REQUIRED TASK –
Restate verbatim the lines between the one holding "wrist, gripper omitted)" and the one holding "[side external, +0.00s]", both included, and no others.

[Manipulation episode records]

++++++++++++++++++++

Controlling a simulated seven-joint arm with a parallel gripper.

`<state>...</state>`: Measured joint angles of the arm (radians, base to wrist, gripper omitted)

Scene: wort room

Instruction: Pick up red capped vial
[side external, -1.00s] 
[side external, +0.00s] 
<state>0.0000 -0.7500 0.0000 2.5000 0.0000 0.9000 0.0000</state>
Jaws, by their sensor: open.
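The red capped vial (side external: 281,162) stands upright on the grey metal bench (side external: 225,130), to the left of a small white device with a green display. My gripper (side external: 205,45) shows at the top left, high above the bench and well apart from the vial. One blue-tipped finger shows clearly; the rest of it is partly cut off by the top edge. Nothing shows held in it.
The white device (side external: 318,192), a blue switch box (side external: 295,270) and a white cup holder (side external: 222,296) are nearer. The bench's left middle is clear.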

++++++++++++++++++++

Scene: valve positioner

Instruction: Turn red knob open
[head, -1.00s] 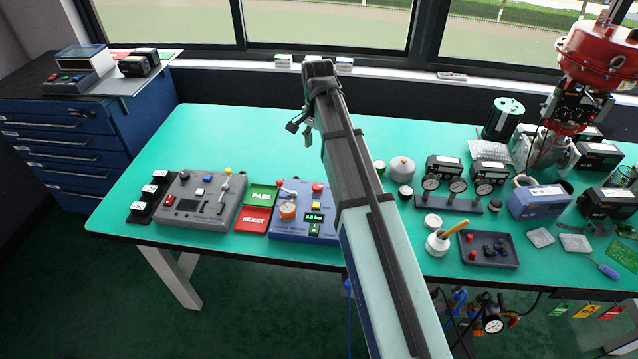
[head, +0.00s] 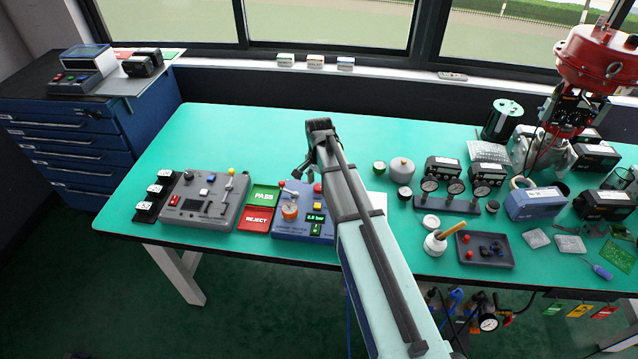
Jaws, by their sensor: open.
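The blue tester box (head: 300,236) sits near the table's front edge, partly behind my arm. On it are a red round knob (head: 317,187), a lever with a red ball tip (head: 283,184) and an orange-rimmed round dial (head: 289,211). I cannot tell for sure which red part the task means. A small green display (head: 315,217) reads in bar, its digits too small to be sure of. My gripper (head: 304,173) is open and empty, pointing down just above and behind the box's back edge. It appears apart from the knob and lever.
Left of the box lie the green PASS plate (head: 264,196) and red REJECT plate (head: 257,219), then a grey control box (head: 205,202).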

++++++++++++++++++++

PROBLEM SOLUTION –
`<state>...</state>`: Measured joint angles of the arm (radians, base to wrist, gripper omitted)

Scene: wort room

Instruction: Pick up red capped vial
[side external, -1.00s] 
[side external, +0.00s] 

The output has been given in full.